Report every line below that holds the word "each".
-- START Available data --
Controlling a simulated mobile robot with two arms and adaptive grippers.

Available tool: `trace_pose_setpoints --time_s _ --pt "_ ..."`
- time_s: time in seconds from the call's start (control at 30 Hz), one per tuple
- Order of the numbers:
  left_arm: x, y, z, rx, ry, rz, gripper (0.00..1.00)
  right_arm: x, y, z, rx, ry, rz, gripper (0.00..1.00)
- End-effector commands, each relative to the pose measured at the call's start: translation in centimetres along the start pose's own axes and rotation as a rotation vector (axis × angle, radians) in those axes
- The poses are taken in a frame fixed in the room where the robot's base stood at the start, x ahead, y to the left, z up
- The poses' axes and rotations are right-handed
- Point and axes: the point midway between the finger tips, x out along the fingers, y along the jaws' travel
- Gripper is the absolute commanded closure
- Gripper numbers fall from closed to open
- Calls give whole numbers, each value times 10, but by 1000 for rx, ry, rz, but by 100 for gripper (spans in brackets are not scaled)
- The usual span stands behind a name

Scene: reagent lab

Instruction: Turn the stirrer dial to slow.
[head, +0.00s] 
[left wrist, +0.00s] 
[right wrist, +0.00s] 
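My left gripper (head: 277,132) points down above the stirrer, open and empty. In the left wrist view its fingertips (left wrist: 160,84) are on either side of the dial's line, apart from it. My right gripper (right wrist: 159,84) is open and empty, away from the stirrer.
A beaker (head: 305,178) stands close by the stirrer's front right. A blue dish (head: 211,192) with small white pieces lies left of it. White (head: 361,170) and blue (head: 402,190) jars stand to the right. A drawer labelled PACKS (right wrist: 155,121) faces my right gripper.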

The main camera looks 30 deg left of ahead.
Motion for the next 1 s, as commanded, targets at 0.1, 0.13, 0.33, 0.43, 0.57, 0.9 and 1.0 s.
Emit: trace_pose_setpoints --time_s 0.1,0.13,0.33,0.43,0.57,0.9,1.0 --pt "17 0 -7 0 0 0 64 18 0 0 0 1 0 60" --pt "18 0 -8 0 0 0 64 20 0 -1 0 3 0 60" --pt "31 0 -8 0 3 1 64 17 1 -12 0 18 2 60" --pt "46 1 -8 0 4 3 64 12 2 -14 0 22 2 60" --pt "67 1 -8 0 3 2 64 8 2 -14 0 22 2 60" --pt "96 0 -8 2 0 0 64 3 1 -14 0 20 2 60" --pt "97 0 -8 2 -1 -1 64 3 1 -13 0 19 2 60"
-- END Available data --
▶ [Answer]:
- End-effector commands, each relative to the pose measured at the call's start: translation in centimetres along the start pose's own axes and rotation as a rotation vector (axis × angle, radians) in those axes
- Calls give whole numbers, each value times 10, but by 1000 for rx, ry, rz, but by 100 for gripper (spans in brackets are not scaled)

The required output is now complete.